On April 15, the final four teams exhibited an impressive show of talent, with familiar names from around the region including Iron Boy’s Louie Krogman and United Front’s Thomas Richards and Adam Templeton.

The first team to drop out of the race in the second day of action was Andy Lane. The team discovered that leaving Thomas Richards alone beyond the 3-point line was a contributing factor to its loss.

United Front advanced to play a tough opponent in Iron 5, which came off of a defeat by Iron Boy in the winner’s bracket and was also playing against fatigue as only 6 minutes of rest between games was afforded the team.

Early on, United Front worked to keep it close, with a 17-22 halftime deficit to work against. Watching the Front play, it seemed the energy was making shots miss by a hair, just enough to make 3-pointers carom off and found by an opportunistic Iron 5 squad hungry for a rematch.

Late in the game, United Front almost found a way to win, although the club was down 40-49 with 1:22 left. First, one player drained a trey from beyond the arc, cutting the lead to 6 points. After a steal, another trey was launched and made, cutting the lead down by 3 points, with 30 seconds left to go. After a couple of fouls and some last-ditch efforts, United Front bowed out with a 54-49 loss to finish in third place.

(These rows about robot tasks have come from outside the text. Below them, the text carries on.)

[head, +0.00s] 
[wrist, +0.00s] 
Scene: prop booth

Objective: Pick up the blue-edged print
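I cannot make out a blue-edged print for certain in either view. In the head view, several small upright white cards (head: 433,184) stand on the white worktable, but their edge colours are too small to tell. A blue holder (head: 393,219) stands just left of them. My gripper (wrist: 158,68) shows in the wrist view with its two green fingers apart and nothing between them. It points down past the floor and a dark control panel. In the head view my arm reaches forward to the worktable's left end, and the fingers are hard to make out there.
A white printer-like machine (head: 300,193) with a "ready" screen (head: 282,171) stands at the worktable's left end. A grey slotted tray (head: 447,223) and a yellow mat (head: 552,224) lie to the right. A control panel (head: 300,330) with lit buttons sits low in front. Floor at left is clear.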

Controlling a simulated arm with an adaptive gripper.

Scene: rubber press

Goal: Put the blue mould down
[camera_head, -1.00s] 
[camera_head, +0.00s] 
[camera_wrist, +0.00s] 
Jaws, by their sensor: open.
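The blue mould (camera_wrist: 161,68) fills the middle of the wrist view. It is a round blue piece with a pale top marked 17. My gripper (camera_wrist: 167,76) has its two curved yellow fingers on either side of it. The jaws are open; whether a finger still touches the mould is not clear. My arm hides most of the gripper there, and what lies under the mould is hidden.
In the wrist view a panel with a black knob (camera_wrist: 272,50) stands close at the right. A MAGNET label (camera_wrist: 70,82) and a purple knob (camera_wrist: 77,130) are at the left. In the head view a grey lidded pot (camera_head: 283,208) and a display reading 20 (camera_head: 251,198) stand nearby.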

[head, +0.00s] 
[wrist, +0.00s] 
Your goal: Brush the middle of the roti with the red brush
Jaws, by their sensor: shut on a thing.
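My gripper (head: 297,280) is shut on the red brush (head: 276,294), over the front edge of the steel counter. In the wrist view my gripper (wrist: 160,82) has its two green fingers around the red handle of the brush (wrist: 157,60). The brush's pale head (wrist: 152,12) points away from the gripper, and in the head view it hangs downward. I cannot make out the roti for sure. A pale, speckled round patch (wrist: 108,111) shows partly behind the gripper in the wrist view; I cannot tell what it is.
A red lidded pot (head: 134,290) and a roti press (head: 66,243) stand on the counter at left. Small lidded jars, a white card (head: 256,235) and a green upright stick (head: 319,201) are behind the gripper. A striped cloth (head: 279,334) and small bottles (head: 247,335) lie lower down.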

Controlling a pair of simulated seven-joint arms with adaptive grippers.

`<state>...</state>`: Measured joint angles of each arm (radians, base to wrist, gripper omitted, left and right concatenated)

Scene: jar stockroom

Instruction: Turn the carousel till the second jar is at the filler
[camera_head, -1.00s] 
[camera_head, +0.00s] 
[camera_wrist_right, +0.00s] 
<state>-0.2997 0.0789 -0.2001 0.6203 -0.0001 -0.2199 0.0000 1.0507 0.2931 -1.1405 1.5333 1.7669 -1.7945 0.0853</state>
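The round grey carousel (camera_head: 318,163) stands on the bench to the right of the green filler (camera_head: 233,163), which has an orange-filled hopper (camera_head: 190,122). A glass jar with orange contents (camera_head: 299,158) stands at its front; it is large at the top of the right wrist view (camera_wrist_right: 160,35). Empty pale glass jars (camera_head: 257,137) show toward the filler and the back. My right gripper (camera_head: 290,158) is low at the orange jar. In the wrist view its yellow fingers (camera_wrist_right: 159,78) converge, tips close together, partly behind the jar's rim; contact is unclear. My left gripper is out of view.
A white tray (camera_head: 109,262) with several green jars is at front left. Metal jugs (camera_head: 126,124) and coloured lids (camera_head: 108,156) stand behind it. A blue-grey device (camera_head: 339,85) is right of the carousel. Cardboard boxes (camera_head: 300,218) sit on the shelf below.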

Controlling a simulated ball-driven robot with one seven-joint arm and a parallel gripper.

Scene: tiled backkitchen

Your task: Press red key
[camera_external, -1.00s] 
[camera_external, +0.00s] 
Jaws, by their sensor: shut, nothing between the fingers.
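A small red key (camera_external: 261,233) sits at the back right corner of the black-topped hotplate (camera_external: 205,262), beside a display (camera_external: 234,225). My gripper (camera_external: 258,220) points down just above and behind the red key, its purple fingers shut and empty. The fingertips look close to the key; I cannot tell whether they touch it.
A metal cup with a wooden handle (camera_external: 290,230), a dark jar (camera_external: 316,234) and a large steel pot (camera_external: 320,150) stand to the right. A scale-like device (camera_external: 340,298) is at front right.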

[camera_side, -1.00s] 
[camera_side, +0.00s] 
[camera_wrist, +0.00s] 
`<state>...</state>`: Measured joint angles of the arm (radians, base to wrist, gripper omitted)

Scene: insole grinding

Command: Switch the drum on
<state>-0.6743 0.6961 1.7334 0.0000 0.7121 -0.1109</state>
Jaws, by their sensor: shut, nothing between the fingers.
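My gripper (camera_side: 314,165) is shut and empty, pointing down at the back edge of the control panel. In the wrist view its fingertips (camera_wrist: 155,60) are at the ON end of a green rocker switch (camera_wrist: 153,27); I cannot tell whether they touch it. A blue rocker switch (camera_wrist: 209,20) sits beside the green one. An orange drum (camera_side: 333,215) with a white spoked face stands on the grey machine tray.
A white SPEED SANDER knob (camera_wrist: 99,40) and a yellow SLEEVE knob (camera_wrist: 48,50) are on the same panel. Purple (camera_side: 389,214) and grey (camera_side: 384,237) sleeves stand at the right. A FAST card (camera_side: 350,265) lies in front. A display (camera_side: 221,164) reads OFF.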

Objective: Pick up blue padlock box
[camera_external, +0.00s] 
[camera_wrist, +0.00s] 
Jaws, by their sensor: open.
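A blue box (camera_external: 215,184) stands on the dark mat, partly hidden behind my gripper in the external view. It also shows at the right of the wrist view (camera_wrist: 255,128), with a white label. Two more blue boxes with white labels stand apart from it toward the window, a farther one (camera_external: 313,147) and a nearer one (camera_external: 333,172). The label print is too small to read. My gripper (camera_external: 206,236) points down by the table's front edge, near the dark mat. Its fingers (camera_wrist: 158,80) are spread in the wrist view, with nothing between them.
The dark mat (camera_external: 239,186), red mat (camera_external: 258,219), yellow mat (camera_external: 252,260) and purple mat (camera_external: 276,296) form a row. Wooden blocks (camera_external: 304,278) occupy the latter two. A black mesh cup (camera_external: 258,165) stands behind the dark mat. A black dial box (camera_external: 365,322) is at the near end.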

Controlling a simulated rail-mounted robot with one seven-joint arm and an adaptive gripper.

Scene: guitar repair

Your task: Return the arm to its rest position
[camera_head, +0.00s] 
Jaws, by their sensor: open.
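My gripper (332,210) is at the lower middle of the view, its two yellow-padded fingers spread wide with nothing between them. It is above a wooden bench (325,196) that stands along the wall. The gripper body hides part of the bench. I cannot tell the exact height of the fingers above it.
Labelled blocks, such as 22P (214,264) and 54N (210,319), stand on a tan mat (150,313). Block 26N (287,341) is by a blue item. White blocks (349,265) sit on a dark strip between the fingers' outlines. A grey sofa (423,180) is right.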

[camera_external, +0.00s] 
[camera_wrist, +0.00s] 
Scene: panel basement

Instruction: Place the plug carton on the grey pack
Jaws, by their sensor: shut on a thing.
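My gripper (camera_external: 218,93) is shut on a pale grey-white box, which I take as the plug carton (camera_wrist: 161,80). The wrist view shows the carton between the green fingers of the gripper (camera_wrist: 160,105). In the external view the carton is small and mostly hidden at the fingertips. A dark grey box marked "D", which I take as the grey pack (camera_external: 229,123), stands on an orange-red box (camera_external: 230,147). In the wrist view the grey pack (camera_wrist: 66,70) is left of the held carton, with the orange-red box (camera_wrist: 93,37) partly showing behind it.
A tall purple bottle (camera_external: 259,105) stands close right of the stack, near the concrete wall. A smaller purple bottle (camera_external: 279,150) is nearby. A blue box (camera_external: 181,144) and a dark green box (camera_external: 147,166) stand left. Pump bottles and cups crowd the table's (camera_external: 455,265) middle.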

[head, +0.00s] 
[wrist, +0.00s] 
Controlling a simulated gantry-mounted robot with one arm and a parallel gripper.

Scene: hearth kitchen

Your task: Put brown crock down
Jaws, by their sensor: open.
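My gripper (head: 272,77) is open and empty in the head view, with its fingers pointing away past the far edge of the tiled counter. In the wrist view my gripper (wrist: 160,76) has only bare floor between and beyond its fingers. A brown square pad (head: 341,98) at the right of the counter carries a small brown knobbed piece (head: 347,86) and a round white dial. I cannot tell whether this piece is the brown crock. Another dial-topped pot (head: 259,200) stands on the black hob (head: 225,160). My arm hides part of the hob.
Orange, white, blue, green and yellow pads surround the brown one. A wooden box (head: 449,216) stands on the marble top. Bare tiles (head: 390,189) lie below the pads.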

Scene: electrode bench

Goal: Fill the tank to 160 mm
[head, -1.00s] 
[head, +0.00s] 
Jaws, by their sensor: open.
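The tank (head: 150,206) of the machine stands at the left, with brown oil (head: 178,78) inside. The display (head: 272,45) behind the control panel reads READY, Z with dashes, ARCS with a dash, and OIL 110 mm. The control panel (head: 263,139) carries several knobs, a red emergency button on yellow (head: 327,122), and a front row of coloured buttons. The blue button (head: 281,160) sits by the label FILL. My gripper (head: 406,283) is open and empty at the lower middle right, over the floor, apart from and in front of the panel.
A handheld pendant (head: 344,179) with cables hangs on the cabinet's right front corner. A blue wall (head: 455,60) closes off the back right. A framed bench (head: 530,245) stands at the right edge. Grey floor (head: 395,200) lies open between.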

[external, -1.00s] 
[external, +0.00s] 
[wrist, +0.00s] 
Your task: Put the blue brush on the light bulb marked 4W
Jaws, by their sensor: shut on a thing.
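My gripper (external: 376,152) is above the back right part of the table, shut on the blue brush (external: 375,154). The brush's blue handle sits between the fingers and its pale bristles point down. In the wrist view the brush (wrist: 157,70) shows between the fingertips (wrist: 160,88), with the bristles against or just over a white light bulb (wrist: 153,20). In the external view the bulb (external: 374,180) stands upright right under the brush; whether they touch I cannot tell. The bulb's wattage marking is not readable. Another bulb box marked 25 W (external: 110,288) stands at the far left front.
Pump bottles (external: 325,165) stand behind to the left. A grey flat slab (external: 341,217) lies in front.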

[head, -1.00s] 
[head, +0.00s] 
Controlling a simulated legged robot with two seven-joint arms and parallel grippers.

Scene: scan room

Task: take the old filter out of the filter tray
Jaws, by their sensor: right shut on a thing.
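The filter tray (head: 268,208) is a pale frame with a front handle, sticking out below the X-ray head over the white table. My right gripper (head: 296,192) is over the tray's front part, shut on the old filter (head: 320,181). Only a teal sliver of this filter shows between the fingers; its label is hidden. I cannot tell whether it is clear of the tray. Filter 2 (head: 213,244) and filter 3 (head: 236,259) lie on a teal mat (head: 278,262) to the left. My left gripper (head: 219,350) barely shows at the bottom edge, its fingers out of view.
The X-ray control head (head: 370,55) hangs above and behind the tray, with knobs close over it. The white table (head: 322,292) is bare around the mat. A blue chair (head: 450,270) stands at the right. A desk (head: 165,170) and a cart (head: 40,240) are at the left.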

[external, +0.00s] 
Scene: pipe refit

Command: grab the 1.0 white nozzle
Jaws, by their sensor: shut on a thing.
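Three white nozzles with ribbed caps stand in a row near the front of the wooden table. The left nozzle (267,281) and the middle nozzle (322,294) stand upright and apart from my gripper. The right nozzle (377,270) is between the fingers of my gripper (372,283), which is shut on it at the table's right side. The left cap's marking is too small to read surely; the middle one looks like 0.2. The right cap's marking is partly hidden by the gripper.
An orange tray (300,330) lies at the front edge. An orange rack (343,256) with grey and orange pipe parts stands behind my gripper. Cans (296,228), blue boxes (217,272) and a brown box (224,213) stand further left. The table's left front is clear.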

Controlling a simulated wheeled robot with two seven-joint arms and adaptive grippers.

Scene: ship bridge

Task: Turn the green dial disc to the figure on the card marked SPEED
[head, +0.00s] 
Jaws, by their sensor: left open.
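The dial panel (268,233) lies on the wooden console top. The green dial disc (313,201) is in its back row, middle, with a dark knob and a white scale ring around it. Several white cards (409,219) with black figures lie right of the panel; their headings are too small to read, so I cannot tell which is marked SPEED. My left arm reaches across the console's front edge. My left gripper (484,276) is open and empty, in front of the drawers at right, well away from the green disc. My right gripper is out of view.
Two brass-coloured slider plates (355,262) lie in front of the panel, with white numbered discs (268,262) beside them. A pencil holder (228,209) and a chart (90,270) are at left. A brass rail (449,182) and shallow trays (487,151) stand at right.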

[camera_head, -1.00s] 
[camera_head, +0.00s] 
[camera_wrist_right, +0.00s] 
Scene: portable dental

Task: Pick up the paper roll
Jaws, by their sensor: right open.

As the two Iron teams had met earlier in the day, Iron Boy looked rusty. However, the men managed to work out a 62-57 win after a 34-all tie at halftime. During this last game of the tournament, Iron Boy came out at full power and ran away with the game.

Iron Boy, composed of Krogman, T.J. McCauley, tournament MVP Paris Kyles from Minneapolis, and another Mr. Basketball in Steve Anderson, found multiple ways to score. Iron 5, however, worked hard to keep it interesting. With the score tied at 20-all at the 10-minute mark early on, Iron Boy had an 8-point lead at the half, 38-30.

In the second half, Iron Boy continued to run the up-tempo game, using multiple passes to score quickly while taking advantage of steals. At 8 minutes to go, the score reflected a 20-point lead. The game was called with 2:13 left and an 81-62 final score in favor of Iron Boy.